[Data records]
※

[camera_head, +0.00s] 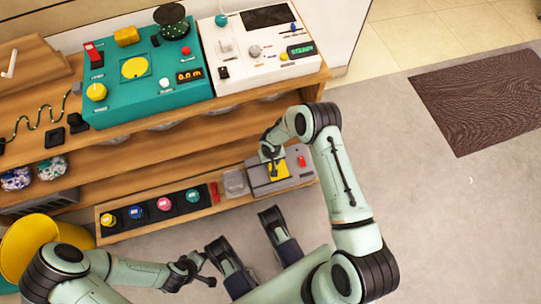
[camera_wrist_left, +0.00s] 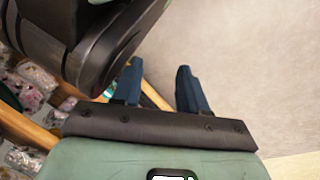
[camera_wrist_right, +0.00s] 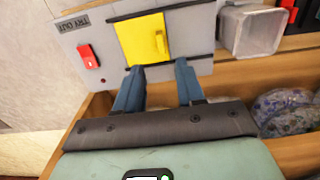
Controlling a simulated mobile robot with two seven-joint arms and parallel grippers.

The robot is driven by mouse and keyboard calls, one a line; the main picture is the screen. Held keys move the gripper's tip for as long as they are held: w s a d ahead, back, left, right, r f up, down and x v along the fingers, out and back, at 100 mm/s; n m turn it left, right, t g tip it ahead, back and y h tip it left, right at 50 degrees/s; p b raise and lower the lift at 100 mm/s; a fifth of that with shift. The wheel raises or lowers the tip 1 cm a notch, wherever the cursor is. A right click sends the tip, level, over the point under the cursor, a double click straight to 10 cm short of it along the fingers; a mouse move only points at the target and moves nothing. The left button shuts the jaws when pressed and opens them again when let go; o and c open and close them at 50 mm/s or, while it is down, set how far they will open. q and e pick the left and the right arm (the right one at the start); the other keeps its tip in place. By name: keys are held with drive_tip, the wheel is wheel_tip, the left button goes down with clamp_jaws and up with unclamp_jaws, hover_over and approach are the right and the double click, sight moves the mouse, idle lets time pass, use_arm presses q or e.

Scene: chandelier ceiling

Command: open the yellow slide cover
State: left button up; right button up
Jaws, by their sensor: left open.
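The yellow slide cover (camera_head: 283,171) is a square plate on a grey box (camera_head: 295,178) at the lower shelf's right end. In the right wrist view the yellow cover (camera_wrist_right: 139,38) has a small raised yellow handle and sits at the left end of two dark rails, with bare grey panel to its right. My right gripper (camera_head: 272,159) hangs over the cover. Its fingers (camera_wrist_right: 159,66) are apart and empty, tips near the cover's lower edge, below the handle in that view. My left gripper (camera_head: 205,268) is open and empty over the floor, away from the box (camera_wrist_left: 160,65).
A red switch (camera_wrist_right: 89,57) sits beside the cover. A grey metal container (camera_wrist_right: 253,32) stands close by. Several coloured buttons (camera_head: 164,204) line the lower shelf. Teal (camera_head: 150,92) and white (camera_head: 232,72) consoles stand on top.

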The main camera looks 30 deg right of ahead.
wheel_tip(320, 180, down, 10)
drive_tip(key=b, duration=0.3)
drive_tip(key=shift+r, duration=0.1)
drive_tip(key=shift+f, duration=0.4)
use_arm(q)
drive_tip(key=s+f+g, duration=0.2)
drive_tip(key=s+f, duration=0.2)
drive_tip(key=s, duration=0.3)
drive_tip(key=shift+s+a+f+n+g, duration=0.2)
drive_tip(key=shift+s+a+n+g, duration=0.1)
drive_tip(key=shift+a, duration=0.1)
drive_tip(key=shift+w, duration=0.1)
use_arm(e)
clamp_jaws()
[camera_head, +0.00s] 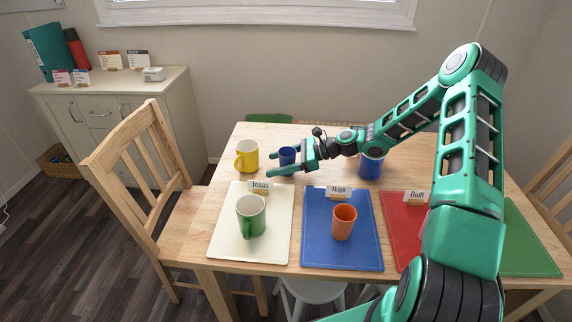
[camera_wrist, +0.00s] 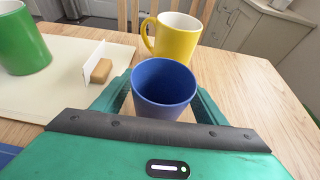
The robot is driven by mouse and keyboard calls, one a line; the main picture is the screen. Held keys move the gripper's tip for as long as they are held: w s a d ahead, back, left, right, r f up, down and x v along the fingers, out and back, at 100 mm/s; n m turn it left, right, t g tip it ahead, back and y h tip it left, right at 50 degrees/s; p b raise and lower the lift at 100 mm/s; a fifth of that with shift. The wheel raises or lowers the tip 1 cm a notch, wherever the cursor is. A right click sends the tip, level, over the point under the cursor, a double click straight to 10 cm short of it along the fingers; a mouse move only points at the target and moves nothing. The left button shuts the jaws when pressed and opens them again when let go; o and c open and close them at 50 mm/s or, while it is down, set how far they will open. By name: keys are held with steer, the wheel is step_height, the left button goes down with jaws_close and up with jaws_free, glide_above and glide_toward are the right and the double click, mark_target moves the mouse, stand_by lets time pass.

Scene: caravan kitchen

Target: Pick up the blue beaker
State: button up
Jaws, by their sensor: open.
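The blue beaker (camera_head: 287,156) stands upright on the wooden table, behind the name cards and right of the yellow mug. It also shows in the wrist view (camera_wrist: 163,88), open side up. My gripper (camera_head: 275,164) reaches in from the right, low over the table, with its fingers on either side of the beaker. The jaws are open. In the wrist view the fingers (camera_wrist: 163,95) flank the beaker, and its lower part is hidden behind the gripper body. I cannot tell whether either finger touches it.
A yellow mug (camera_head: 247,156) stands just beyond the fingertips. A larger blue mug (camera_head: 371,166) stands under my arm. A green mug (camera_head: 251,215) is on the white mat (camera_head: 226,243); an orange beaker (camera_head: 344,222) is on the blue mat (camera_head: 318,257). Name cards (camera_head: 261,187) stand nearby.

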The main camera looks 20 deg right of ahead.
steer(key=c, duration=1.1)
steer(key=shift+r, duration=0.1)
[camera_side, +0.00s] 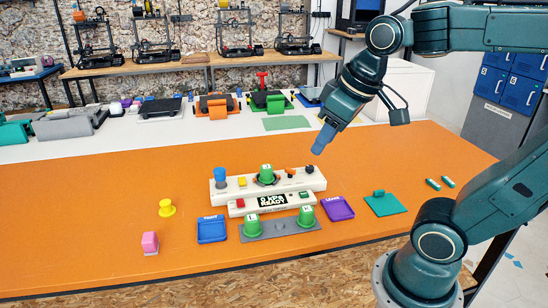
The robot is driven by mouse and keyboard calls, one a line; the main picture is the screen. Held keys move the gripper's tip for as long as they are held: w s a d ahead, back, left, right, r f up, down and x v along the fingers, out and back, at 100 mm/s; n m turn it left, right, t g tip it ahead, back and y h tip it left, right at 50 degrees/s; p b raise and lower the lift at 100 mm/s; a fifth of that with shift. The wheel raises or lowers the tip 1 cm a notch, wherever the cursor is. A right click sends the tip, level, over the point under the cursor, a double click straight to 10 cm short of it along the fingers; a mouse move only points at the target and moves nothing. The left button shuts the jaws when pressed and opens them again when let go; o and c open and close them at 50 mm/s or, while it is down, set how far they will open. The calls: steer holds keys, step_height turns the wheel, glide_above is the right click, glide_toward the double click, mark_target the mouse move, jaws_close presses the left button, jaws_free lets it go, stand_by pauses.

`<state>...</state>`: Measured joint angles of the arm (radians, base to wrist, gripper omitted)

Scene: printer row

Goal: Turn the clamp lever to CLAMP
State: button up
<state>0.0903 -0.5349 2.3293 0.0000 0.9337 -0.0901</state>
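A long white control panel (240,192) lies on the orange table. A white box with a dark display (271,201) reading something like "READY" sits just in front, with a red button and a green one. My gripper (322,141) hangs above and behind the panel's right end, apart from it. Its finger gap cannot be made out.
In front are a grey plate (279,230) with two green knobs, a blue tray (212,230) and a purple tray (338,208). A yellow knob (167,208) and pink block (150,242) stand left.

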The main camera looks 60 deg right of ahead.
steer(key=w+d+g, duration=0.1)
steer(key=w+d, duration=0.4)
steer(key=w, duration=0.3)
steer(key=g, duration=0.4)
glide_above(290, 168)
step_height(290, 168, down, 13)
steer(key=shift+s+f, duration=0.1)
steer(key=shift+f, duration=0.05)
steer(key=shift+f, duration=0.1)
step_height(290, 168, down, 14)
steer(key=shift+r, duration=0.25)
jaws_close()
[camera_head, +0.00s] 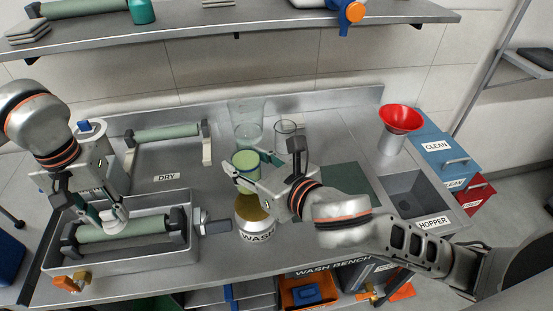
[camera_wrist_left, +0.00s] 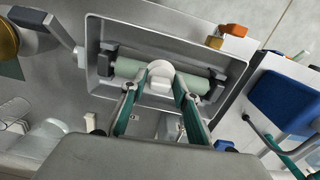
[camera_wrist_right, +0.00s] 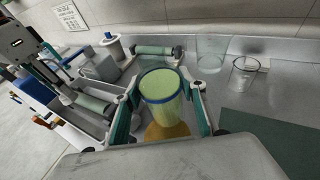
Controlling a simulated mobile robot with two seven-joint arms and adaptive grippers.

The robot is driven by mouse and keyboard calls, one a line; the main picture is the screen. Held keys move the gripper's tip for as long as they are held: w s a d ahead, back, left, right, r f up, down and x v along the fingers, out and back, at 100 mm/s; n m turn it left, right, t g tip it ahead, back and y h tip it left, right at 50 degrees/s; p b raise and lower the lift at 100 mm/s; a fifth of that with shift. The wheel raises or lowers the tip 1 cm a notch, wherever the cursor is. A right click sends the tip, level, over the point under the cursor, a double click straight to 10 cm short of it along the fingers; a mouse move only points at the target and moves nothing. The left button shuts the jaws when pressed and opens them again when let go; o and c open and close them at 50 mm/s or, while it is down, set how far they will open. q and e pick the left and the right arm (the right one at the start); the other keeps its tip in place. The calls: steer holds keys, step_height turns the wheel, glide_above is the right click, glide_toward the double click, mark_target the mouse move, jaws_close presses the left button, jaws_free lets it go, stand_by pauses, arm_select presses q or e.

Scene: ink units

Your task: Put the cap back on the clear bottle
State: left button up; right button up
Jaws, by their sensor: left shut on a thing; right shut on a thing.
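My left gripper (camera_head: 104,214) is shut on a small white rounded piece (camera_wrist_left: 160,74), above the green roller in the steel tray. I cannot tell whether this piece is the cap. My right gripper (camera_head: 248,180) is shut on a see-through container with green contents and a blue rim (camera_wrist_right: 160,88), held above an amber-topped jar marked WASH (camera_head: 255,220). Whether it touches the jar is unclear. A tall clear vessel (camera_head: 246,122) and a shorter clear glass (camera_head: 286,130) stand behind on the bench. I cannot tell which is the task's clear bottle.
The steel tray (camera_head: 185,258) holds a green roller (camera_head: 137,227). Another roller (camera_head: 166,133) lies on a rack behind. A white spool-like item with a blue top (camera_head: 91,131) stands at left. A red funnel (camera_head: 400,119) and hopper basin (camera_head: 414,190) are at right.

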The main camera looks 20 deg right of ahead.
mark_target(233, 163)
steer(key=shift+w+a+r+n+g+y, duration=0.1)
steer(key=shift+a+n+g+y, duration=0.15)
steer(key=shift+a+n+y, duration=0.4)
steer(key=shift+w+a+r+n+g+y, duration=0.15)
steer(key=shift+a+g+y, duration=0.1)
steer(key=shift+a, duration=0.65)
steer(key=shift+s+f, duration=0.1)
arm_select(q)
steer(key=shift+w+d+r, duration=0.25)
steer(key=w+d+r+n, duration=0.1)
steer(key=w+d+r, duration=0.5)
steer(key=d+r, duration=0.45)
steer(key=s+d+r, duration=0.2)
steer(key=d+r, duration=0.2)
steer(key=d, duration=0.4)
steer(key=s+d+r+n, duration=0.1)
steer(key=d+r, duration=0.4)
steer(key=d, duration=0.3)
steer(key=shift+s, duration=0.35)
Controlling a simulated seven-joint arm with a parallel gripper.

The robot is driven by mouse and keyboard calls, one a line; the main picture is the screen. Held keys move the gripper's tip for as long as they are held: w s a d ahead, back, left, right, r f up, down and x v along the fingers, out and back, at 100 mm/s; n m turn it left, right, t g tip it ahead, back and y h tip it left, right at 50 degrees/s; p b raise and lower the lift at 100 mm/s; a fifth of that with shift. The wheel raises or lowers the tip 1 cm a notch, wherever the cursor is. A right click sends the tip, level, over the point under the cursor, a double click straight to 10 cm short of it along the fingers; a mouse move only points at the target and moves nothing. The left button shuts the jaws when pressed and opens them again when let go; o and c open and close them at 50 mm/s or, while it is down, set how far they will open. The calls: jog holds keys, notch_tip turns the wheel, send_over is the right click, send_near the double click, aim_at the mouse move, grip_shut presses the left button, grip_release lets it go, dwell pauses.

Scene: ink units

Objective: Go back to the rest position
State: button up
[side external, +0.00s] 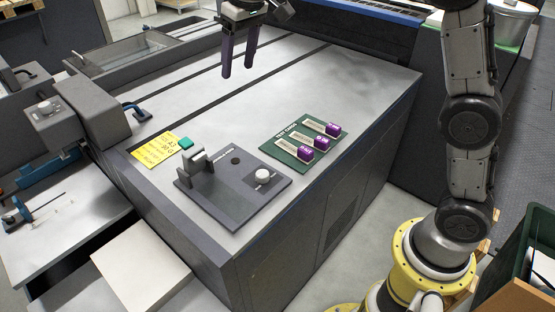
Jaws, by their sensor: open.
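My gripper (239,59) shows at the top of the side external view, with two dark purple fingers pointing down. The fingers stand apart with nothing between them. It hangs above the far part of the grey worktop (330,85), clear of everything on it. My arm rises at the right of the picture from a yellow base.
A green card (287,152) holds several purple-ended pieces (321,144). A yellow note (152,148) lies nearby. The worktop's far middle is clear.

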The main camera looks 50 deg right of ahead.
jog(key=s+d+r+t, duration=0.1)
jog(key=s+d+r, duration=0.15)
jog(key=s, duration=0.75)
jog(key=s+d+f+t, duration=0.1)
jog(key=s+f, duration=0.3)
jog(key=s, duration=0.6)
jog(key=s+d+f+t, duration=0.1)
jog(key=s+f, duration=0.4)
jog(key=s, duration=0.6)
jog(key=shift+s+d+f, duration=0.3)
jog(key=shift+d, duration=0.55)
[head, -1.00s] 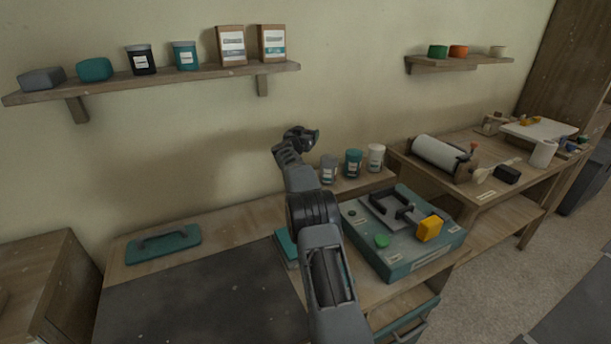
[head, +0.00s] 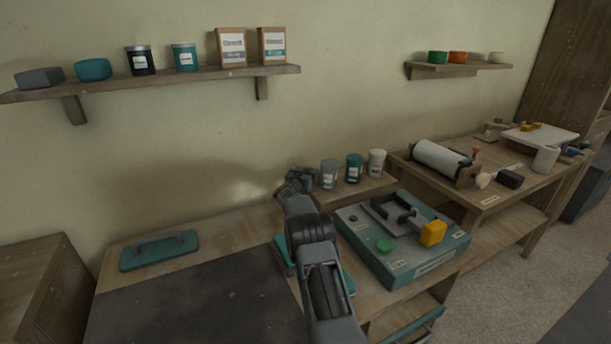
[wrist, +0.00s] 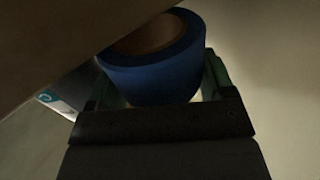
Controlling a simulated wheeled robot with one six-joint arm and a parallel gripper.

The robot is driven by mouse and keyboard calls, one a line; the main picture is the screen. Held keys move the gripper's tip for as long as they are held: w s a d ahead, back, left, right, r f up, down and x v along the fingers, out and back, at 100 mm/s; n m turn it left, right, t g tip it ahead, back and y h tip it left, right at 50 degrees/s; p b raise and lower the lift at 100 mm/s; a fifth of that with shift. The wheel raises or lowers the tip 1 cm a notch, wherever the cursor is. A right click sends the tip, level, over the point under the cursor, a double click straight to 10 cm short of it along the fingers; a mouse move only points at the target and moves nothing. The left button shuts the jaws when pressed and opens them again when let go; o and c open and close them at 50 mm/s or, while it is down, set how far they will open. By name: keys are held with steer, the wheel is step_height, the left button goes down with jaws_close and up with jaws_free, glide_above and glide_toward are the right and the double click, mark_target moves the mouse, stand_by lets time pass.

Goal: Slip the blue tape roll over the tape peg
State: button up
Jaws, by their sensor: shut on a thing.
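The blue tape roll (wrist: 158,78) shows in the wrist view, with a brown core, between the two fingers of my gripper (wrist: 162,90). My gripper is shut on it. In the head view my gripper (head: 297,180) is low by the wall, left of the jars, and the arm hides the roll there. A brown surface crosses the top left of the wrist view, close to the roll; I cannot tell whether they touch. I cannot make out the tape peg in either view.
Three jars, grey (head: 329,174), teal (head: 354,168) and white (head: 377,163), stand on a low ledge just right of my gripper. A teal box with a clamp (head: 390,262) sits in front. A teal float (head: 159,250) lies on the left of the bench.

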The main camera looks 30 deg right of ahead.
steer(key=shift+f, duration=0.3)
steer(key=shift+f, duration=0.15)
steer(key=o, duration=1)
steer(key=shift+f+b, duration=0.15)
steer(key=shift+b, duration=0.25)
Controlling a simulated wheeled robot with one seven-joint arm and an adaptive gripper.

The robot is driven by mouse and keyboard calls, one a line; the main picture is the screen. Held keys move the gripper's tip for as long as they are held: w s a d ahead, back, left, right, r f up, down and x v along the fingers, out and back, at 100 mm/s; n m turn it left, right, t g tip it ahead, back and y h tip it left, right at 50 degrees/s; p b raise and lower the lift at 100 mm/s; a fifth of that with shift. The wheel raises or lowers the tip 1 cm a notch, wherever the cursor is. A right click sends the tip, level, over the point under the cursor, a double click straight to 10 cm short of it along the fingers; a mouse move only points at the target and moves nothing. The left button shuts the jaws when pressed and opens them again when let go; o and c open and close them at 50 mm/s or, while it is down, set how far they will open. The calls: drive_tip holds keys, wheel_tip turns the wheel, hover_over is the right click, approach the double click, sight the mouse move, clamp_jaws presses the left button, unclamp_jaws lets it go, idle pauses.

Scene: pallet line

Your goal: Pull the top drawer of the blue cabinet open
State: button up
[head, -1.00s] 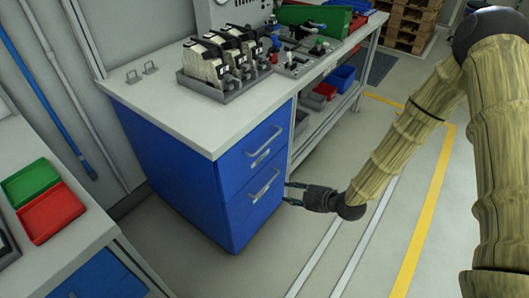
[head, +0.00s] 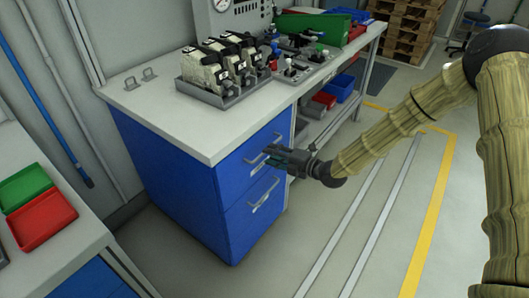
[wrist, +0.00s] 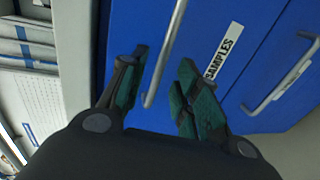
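The blue cabinet (head: 170,175) stands under a pale worktop, with two drawers on its front. The top drawer (head: 231,171) is shut flush and has a grey bar handle (head: 262,149). My gripper (head: 270,156) is at this handle, in front of the drawer. In the wrist view, my gripper (wrist: 163,70) is open, with its green-padded fingers on either side of the handle bar (wrist: 163,58) and gaps visible between. A white SAMPLES label (wrist: 223,51) is beside the right finger. The lower drawer (head: 245,215) is also shut.
The lower drawer's handle (wrist: 285,76) juts out to the right in the wrist view. A grey tray (head: 220,98) of parts stands on the worktop. A second bench (head: 70,240) with red and green bins is at the left. Floor before the cabinet is clear.

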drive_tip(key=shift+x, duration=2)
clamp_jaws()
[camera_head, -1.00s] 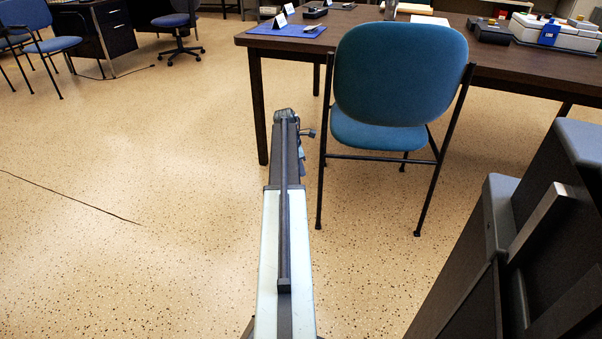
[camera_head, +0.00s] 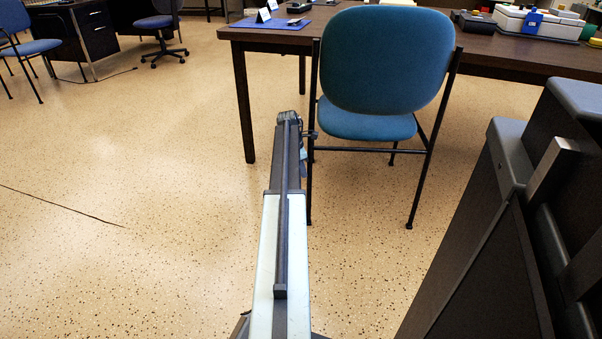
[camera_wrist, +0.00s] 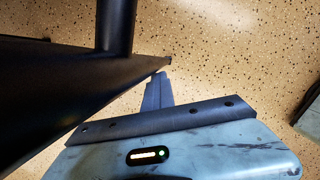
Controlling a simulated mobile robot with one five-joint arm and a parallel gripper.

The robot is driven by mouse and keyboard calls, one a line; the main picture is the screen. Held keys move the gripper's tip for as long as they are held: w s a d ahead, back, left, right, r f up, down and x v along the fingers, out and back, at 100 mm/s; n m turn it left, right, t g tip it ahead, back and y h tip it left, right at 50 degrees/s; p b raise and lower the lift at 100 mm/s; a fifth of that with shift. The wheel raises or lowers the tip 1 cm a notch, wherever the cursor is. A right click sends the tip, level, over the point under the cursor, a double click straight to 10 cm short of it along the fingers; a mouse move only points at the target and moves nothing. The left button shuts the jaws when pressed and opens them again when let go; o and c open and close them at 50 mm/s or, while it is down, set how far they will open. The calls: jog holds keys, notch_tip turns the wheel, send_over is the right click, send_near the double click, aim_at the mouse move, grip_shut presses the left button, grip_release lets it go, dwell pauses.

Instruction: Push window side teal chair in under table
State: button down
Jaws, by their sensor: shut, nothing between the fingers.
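The teal chair (camera_head: 385,62) stands upright at the near side of the dark brown table (camera_head: 240,38), with its back toward me. Its backrest overlaps the table edge in the head view. How far its seat (camera_head: 366,122) reaches under the table is hard to tell. My gripper (camera_head: 290,117) is low, just left of the chair's near left leg (camera_head: 309,190). In the wrist view my gripper (camera_wrist: 158,86) is shut and empty, its tip beside dark bars (camera_wrist: 117,28), likely the chair's frame. Whether they touch is unclear.
A dark cabinet-like block (camera_head: 500,230) stands close at the right. Speckled floor (camera_head: 130,170) is open on the left. Blue chairs (camera_head: 160,22) and a dark desk (camera_head: 75,38) are at the back left. A blue mat (camera_head: 262,22) and a white device (camera_head: 535,20) lie on the table.

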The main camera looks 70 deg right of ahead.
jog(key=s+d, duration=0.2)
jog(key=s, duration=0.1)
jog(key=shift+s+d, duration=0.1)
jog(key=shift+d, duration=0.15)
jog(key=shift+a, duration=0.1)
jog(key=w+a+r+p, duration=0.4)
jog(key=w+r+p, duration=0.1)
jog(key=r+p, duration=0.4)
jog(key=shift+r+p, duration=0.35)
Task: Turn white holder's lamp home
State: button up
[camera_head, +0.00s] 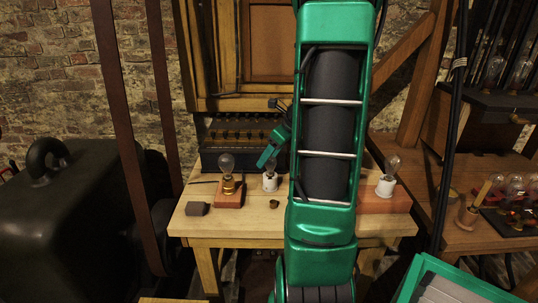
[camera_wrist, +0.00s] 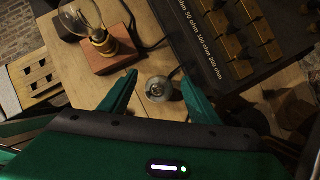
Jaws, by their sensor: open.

※

Instructions to follow -> Copy, from the material above, each line in which the string "parallel" occurs.

Task answer ->
Controlling a simulated mobile robot with two seven-joint arms and parallel grippers.
Controlling a simulated seven-joint arm with a parallel gripper.
Controlling a simulated wheeled robot with one six-joint arm and a parallel gripper.
Controlling a simulated mobile robot with one five-joint arm and a parallel gripper.

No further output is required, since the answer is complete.